Task prompt
Reproduce the listing below in its entirety. Change nothing.

=====

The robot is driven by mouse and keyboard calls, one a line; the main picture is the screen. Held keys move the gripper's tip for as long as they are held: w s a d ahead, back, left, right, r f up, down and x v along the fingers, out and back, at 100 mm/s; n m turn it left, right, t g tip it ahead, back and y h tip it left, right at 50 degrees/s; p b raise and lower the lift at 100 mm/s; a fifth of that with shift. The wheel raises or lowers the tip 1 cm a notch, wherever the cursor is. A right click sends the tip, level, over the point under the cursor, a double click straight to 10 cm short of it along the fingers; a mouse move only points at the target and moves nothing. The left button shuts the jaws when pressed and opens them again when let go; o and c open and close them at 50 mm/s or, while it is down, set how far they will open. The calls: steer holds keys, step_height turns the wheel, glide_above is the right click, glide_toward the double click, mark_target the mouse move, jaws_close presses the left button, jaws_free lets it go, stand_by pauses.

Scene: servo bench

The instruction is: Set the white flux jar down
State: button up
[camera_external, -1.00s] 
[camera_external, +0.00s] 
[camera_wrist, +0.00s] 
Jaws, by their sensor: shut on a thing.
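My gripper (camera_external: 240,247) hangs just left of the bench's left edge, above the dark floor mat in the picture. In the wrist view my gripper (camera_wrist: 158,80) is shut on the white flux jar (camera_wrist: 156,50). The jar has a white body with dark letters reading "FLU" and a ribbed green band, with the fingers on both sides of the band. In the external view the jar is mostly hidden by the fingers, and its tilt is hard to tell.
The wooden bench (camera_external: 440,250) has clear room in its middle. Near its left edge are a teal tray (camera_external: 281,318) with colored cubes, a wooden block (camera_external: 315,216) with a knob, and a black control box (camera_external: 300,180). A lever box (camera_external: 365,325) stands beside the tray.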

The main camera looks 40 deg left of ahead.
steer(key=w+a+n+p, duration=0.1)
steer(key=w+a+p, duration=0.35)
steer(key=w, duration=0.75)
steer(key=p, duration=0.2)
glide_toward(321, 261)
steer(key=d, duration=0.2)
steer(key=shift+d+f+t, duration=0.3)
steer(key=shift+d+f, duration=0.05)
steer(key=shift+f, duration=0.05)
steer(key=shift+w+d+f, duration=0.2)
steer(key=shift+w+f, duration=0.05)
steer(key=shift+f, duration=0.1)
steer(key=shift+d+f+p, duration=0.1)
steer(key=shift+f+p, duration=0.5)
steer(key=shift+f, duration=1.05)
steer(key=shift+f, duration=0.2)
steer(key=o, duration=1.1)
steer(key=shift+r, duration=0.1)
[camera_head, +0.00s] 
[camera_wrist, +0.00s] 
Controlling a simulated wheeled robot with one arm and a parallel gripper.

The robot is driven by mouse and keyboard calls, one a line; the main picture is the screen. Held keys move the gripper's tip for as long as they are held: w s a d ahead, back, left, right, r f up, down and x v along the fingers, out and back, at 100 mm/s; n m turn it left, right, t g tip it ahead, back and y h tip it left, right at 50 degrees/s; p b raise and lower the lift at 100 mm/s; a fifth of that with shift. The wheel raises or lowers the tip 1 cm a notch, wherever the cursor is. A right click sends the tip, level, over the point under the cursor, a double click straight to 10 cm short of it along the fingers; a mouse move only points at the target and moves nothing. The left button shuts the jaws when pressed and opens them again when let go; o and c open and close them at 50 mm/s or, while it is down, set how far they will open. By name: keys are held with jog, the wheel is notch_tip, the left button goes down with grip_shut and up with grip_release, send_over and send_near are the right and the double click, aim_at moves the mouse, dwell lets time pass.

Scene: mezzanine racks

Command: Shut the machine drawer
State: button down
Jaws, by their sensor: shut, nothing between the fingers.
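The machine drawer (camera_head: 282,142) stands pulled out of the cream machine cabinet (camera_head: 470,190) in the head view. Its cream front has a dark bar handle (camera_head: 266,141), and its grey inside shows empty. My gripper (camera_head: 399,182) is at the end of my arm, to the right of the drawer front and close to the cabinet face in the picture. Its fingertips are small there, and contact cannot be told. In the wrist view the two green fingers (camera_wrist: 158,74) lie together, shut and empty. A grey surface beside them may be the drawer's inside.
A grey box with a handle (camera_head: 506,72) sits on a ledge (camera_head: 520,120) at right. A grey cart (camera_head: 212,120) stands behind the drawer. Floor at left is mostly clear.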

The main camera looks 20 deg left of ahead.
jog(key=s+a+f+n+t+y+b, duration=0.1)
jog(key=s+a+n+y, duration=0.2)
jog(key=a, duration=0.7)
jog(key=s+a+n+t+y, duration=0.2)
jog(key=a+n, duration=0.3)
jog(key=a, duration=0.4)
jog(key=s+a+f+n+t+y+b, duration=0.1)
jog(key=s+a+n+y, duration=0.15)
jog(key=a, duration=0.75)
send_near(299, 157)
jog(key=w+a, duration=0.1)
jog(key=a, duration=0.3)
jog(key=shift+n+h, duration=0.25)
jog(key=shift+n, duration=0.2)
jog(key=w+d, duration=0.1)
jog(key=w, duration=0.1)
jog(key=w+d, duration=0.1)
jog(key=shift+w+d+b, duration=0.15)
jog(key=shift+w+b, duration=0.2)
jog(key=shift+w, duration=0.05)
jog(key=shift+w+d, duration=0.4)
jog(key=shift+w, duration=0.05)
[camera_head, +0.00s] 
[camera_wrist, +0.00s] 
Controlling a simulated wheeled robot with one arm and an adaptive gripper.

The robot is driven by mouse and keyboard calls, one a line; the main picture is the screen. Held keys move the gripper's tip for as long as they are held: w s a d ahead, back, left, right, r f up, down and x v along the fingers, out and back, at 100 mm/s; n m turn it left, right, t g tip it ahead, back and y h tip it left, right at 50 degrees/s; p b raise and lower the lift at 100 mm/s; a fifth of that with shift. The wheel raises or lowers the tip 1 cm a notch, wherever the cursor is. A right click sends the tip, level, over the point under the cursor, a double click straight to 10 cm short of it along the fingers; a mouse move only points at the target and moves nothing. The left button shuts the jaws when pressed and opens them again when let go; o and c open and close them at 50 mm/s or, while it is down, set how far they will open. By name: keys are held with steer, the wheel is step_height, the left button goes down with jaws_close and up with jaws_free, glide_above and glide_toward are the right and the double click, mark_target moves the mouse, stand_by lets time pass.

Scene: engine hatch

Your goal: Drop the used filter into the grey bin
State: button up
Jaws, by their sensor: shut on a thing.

=====

Output below
The robot is driven by mouse and keyboard calls, one a line; the main picture is the screen. Held keys move the gripper's tip for as long as they are held: w s a d ahead, back, left, right, r f up, down and x v along the fingers, out and back, at 100 mm/s; n m turn it left, right, t g tip it ahead, back and y h tip it left, right at 50 degrees/s; p b raise and lower the lift at 100 mm/s; a fifth of that with shift. The wheel raises or lowers the tip 1 cm a notch, wherever the cursor is. A right click sends the tip, level, over the point under the cursor, a double click straight to 10 cm short of it along the fingers; a mouse move only points at the target and moves nothing. The left button shuts the jaws when pressed and opens them again when let go; o and c open and close them at 50 mm/s or, while it is down, set how far they will open. The calls: steer holds keys, step_height turns the wheel, glide_above is the right click, glide_toward the double click, mark_target the mouse move, jaws_close presses the left button, jaws_free lets it go, stand_by pauses.

Scene: servo bench

The instruction is: Set the white flux jar down
State: button up
[camera_external, -1.00s] 
[camera_external, +0.00s] 
[camera_wrist, +0.00s] 
Jaws, by their sensor: shut on a thing.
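My gripper (camera_external: 240,247) hangs just left of the bench's left edge, above the dark floor mat in the picture. In the wrist view my gripper (camera_wrist: 158,80) is shut on the white flux jar (camera_wrist: 156,50). The jar has a white body with dark letters reading "FLU" and a ribbed green band, with the fingers on both sides of the band. In the external view the jar is mostly hidden by the fingers, and its tilt is hard to tell.
The wooden bench (camera_external: 440,250) has clear room in its middle. Near its left edge are a teal tray (camera_external: 281,318) with colored cubes, a wooden block (camera_external: 315,216) with a knob, and a black control box (camera_external: 300,180). A lever box (camera_external: 365,325) stands beside the tray.

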The main camera looks 40 deg left of ahead.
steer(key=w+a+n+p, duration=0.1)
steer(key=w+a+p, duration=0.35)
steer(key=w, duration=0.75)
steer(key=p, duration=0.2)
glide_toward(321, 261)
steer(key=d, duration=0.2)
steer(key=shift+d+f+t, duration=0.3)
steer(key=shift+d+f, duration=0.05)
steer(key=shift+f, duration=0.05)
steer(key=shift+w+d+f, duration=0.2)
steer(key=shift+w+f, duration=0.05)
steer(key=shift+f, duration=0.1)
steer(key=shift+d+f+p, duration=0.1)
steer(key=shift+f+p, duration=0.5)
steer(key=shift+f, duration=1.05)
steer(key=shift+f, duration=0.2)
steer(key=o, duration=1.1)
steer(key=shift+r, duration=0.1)
[camera_head, +0.00s] 
[camera_wrist, +0.00s] 
Controlling a simulated wheeled robot with one arm and a parallel gripper.

The robot is driven by mouse and keyboard calls, one a line; the main picture is the screen. Held keys move the gripper's tip for as long as they are held: w s a d ahead, back, left, right, r f up, down and x v along the fingers, out and back, at 100 mm/s; n m turn it left, right, t g tip it ahead, back and y h tip it left, right at 50 degrees/s; p b raise and lower the lift at 100 mm/s; a fifth of that with shift. The wheel raises or lowers the tip 1 cm a notch, wherever the cursor is. A right click sends the tip, level, over the point under the cursor, a double click straight to 10 cm short of it along the fingers; a mouse move only points at the target and moves nothing. The left button shuts the jaws when pressed and opens them again when let go; o and c open and close them at 50 mm/s or, while it is down, set how far they will open. By name: keys are held with jog, the wheel is notch_tip, the left button goes down with grip_shut and up with grip_release, send_over and send_near are the right and the double click, aim_at moves the mouse, dwell lets time pass.

Scene: mezzanine racks

Command: Shut the machine drawer
State: button down
Jaws, by their sensor: shut, nothing between the fingers.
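The machine drawer (camera_head: 282,142) stands pulled out of the cream machine cabinet (camera_head: 470,190) in the head view. Its cream front has a dark bar handle (camera_head: 266,141), and its grey inside shows empty. My gripper (camera_head: 399,182) is at the end of my arm, to the right of the drawer front and close to the cabinet face in the picture. Its fingertips are small there, and contact cannot be told. In the wrist view the two green fingers (camera_wrist: 158,74) lie together, shut and empty. A grey surface beside them may be the drawer's inside.
A grey box with a handle (camera_head: 506,72) sits on a ledge (camera_head: 520,120) at right. A grey cart (camera_head: 212,120) stands behind the drawer. Floor at left is mostly clear.

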The main camera looks 20 deg left of ahead.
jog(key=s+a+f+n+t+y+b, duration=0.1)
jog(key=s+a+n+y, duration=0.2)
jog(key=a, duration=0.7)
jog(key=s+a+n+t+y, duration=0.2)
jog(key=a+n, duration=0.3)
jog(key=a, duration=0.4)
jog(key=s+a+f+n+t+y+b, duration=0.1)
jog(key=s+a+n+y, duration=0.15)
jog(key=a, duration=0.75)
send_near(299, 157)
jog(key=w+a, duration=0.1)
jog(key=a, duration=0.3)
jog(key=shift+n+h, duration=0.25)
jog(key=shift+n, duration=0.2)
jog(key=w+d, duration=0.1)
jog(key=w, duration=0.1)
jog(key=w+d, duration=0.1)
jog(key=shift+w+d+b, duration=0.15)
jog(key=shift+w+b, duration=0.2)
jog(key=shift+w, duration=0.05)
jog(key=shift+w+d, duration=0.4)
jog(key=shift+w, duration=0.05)
[camera_head, +0.00s] 
[camera_wrist, +0.00s] 
Controlling a simulated wheeled robot with one arm and an adaptive gripper.

The robot is driven by mouse and keyboard calls, one a line; the main picture is the screen. Held keys move the gripper's tip for as long as they are held: w s a d ahead, back, left, right, r f up, down and x v along the fingers, out and back, at 100 mm/s; n m turn it left, right, t g tip it ahead, back and y h tip it left, right at 50 degrees/s; p b raise and lower the lift at 100 mm/s; a fifth of that with shift. The wheel raises or lowers the tip 1 cm a notch, wherever the cursor is. A right click sends the tip, level, over the point under the cursor, a double click straight to 10 cm short of it along the fingers; a mouse move only points at the target and moves nothing. The left button shuts the jaws when pressed and opens them again when let go; o and c open and close them at 50 mm/s or, while it is down, set how far they will open. By name: keys are held with steer, the wheel is step_height, the left button goes down with jaws_close and up with jaws_free, glide_above and glide_toward are the right and the double click, mark_target moves the mouse, stand_by lets time pass.

Scene: engine hatch

Your goal: Drop the used filter into the grey bin
State: button up
Jaws, by their sensor: shut on a thing.

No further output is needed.